The Supreme Court on Monday reiterated that mere denial of a debt or liability cannot shift the burden of proof from the accused in a case of dishounor of the cheque.
A bench of Justice A K Sikri and Justice Ashok Bhushan once again made it clear that Section 139 of the Negotiable Instruments Act, 1881, provides for drawing the presumption in favour of holder and a bare denial of the passing of the consideration and existence of debt, apparently would not serve the purpose of the accused.
The bench reiterated that the apex court has in various cases held that the accused may adduce evidence to rebut the presumption, but mere denial regarding the existence of debt shall not serve any purpose.
The bench said so while setting aside the judgment of the high court which cleared the man punished for dishonour of cheque by holding that he had been able to create doubt in the mind of the court with regard to the existence of debt/liability even as the accused had led no direct evidence to shift his burden.
In the instant case, the appellant (complainant) and the respondent (accused) were known to each other. The accused approached the complainant for a loan of Rs. 2 lakh for the purpose of his business expenses and promised to repay the same within one month. The complainant paid him the amount on December 25, 2005, as a loan. For its repayment, the accused issued a post-dated cheque dated January 25, 2006, in the name of the complainant for the amount. When the cheque was presented for collection at Bank of Maharashtra branch at Gulbarga, it could not be encashed due to insufficient funds.
In the reply to the notice which was sent by the complainant, the accused alleged that the said cheque was stolen by the complainant.
The offence having been found proved, the trial court convicted the accused under Section 138 of the Act, 1881 and sentenced him to pay a fine of Rs. 2.50 lakh and simple imprisonment for six months.
The appeal filed by the accused was dismissed.
He then moved a criminal revision petition in the High Court which set aside his conviction by holding that the accused has been successful in creating doubt in the mind of the court with regard to the existence of the debt or liability.
Aggrieved by the judgment of the high court, the complainant moved the apex court by way of the instant appeal and submitted that the presumption under Section 139 was rightly drawn against the accused and accused failed to rebut the said presumption by leading evidence.

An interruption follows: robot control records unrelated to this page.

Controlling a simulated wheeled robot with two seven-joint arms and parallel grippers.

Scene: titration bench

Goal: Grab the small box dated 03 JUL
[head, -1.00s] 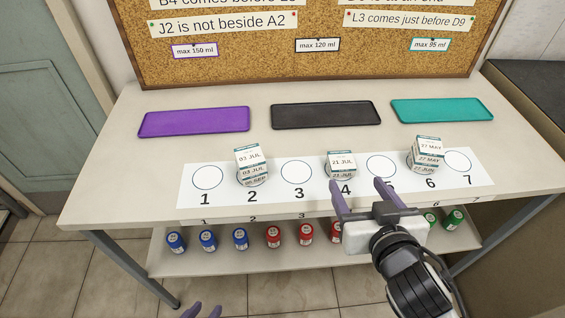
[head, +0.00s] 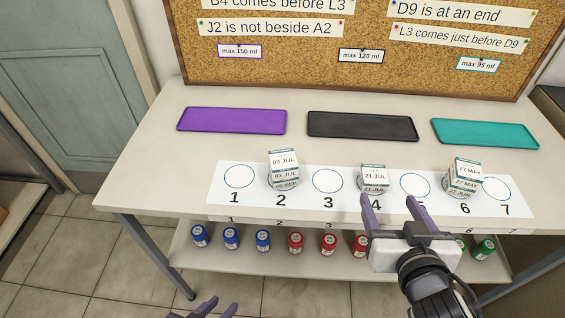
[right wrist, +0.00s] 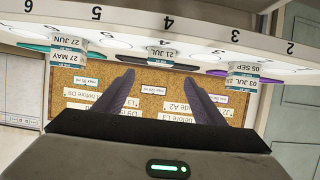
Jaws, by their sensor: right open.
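The small box dated 03 JUL (head: 284,162) is white with a teal edge. It sits on top of a 05 SEP box (head: 286,184) at circle 2. In the right wrist view, the 03 JUL box (right wrist: 243,84) appears upside down, to the right of my fingers. My right gripper (head: 389,202) is open and empty, in front of the 21 JUL box (head: 374,175) at circle 4, to the right of the 03 JUL box. My left gripper (head: 218,306) shows only its parted fingertips at the bottom edge, low in front of the table.
A 27 MAY box (head: 468,166) stands on a 27 JUN box (head: 461,190) near circle 6. Purple (head: 232,121), black (head: 362,126) and teal (head: 486,133) trays lie behind. Several coloured bottles stand on the lower shelf (head: 335,268). Circles 1, 3 and 7 look clear.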

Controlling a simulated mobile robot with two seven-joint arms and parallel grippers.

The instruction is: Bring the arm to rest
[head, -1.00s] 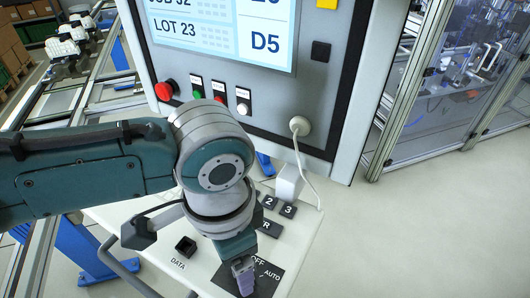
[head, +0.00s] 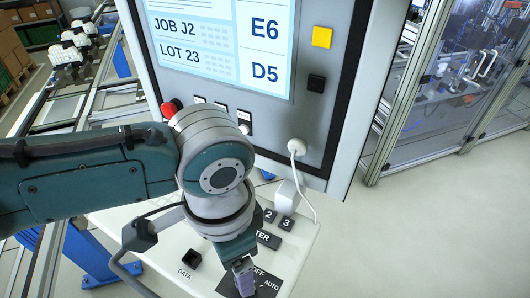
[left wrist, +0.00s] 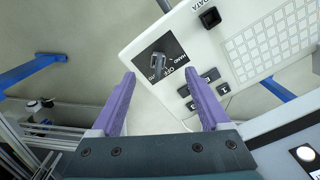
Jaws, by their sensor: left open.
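My left arm comes in from the left in the head view, and its gripper (head: 243,268) hangs over the front of the white control shelf (head: 299,255). In the left wrist view the two purple fingers of my left gripper (left wrist: 163,98) are spread apart with nothing between them. The rotary switch (left wrist: 159,62) on its black plate lies beyond the fingertips, apart from them. In the head view the arm and gripper hide part of that plate and of the keypad. My right gripper is not in view.
The control panel with its screen (head: 225,40) stands behind the shelf. A white cable (head: 303,185) hangs from it. A red button (head: 171,107) is partly behind my arm. A glazed machine enclosure (head: 440,90) stands at right. The floor (head: 430,230) at lower right is clear.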

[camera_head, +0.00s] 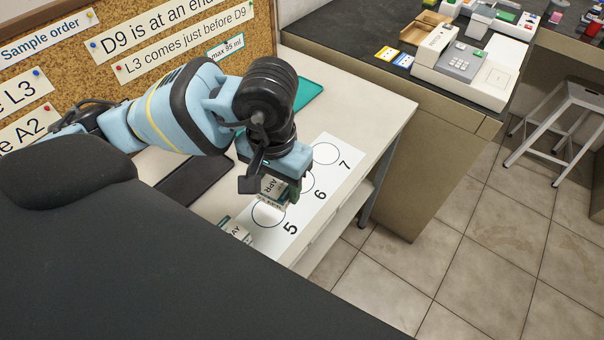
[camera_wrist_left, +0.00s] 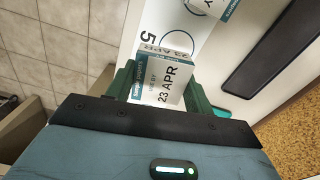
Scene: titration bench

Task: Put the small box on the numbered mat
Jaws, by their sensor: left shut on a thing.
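A small white and teal box (camera_wrist_left: 160,84) printed "23 APR" is held between the fingers of my left gripper (camera_head: 276,190). The same box (camera_head: 270,187) shows in the head view, tilted and partly covered by the gripper, over the mat between the circles by 5 and 6. The white numbered mat (camera_head: 291,227) lies on the table with circles marked 5, 6 and 7. A second box (camera_head: 236,230) with similar print is by the circle at 5, partly cut off by my dark body. I cannot tell the held box's exact height. My right gripper is not in view.
A dark flat tray (camera_head: 195,188) and a teal item (camera_head: 306,92) lie on the white table (camera_head: 365,100). A corkboard (camera_head: 150,75) with notes stands behind. A dark counter (camera_head: 345,40) with instruments is at the right. The circle at 7 is clear.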

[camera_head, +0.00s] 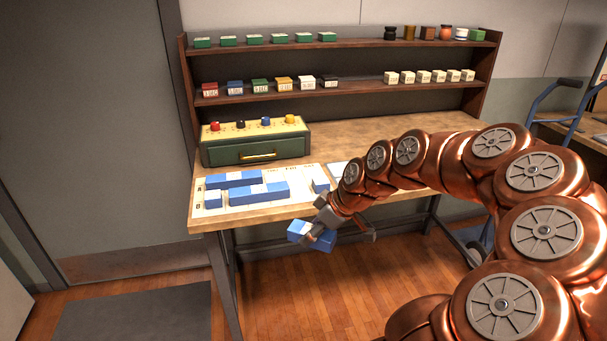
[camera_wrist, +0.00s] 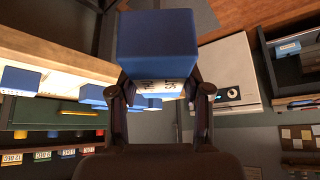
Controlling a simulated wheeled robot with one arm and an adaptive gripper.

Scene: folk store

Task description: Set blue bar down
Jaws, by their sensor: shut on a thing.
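A blue bar (camera_head: 322,242) with a white printed face is held in my gripper (camera_head: 318,230), out in front of the table's front edge and apart from it. In the wrist view the blue bar (camera_wrist: 157,42) fills the space ahead of the fingers (camera_wrist: 160,92), which are shut on it. A white board (camera_head: 302,192) lies on the wooden table (camera_head: 345,130). Several blue bars and blocks (camera_head: 258,193) with white parts lie on it, and a small blue block (camera_head: 320,185) sits at its right end.
A green box (camera_head: 256,150) with coloured knobs and a yellow handle stands behind the board. Shelves (camera_head: 350,87) with small boxes and jars rise at the back. A second pale sheet (camera_head: 338,169) is partly hidden by my arm. The table's back middle is clear.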

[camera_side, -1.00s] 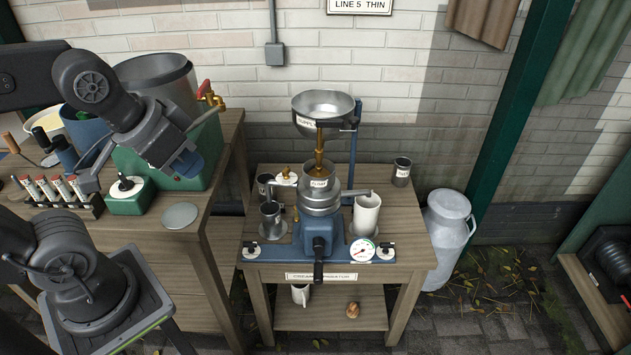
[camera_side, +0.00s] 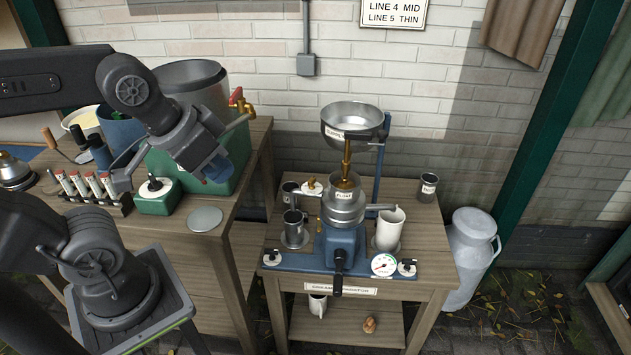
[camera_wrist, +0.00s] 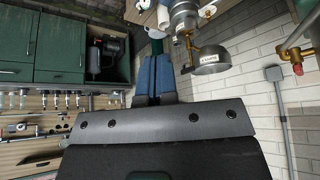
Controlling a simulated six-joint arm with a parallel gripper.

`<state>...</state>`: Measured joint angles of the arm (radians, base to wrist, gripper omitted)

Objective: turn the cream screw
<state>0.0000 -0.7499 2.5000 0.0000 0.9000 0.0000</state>
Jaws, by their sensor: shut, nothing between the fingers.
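The cream separator (camera_side: 340,240) stands on a small wooden table, with a steel supply bowl (camera_side: 352,122) above it. A small brass fitting with a white tag (camera_side: 312,187) sits at its left side; I cannot tell for sure whether this is the cream screw. My gripper (camera_side: 218,171) is up at the left, above the workbench and well apart from the separator. Its blue fingers (camera_wrist: 154,60) are shut with nothing between them. The separator also shows upside down at the top of the wrist view, and the screw cannot be made out there.
A large steel vat (camera_side: 195,85) with a brass tap (camera_side: 241,103) stands by my gripper. A green box with a black knob (camera_side: 157,195) is below it. Mugs (camera_side: 390,229) flank the separator, and a pressure dial (camera_side: 384,264) is in front. A milk can (camera_side: 472,250) stands right.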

There was no ground for setting aside the conviction order.
The Supreme Court noted that the trial court after considering the evidence on record has returned the finding that the cheque was issued by the accused which contained his signatures. Although the complainant led oral as well as documentary evidence to prove his case, no evidence was led by the accused to rebut the presumption regarding the existence of debt or liability of the accused.
Referring to the case titled State of Kerala vs. Puttumana Illath Jathavedan Namboodiri, the court said of revisional jurisdiction of the high court, “…the said revisional power cannot be equated with the power of an appellate court nor can it be treated even as a second appellate jurisdiction. Ordinarily, therefore, it would not be appropriate for the High Court to reappreciate the evidence and come to its own conclusion on the same when the evidence has already been appreciated by the Magistrate as well as the Sessions Judge in appeal, unless any glaring feature is brought to the notice of the High Court which would otherwise tantamount to gross miscarriage of justice”.
“The High Court has not returned any finding that order of conviction based on evidence on record suffers from any perversity or based on no material or there is other valid ground for the exercise of revisional jurisdiction. There is no valid basis for the High Court to hold that the accused has been successful in creating doubt in the mind of the Court with regard to the existence of the debt or liability,” said the court in the instant case.
“The appellant has proved the issuance of cheque which contained signatures of the accused and on presentation of the cheque, the cheque was returned with the endorsement “insufficient funds”. Bank official was produced as one of the witnesses who proved that the cheque was not returned on the ground that it did not contain signatures of the accused rather it was returned due to insufficient funds. We are of the view that the judgment of High Court is liable to be set aside on this ground alone,” it said.
The bench then proceeded to examine as to whether there was any doubt with regard to the existence of the debt or liability of the accused.
“In the present case, the trial court, as well as the Appellate Court, had found that cheque contained the signatures of the accused and it was given to the appellant to present in the Bank of the presumption under Section 139 was rightly raised which was not rebutted by the accused. The accused had not led any evidence to rebut the aforesaid presumption. The accused even did not come in the witness box to support his case,” it noted.
Referring to the apex court verdict in Kumar Exports vs. Sharma Carpets, the bench said, “…it shall be presumed, unless the contrary is proved, that the holder of a cheque received the cheque of the nature referred to in Section 138 for the discharge, in whole or in part, of any debt or other liability”.
“To disprove the presumptions, the accused should bring on record such facts and circumstances, upon consideration of which, the court may either believe that the consideration and debt did not exist or their non-existence was so probable that a prudent man would under the circumstances of the case, act upon the plea that they did not exist...,” it reiterated.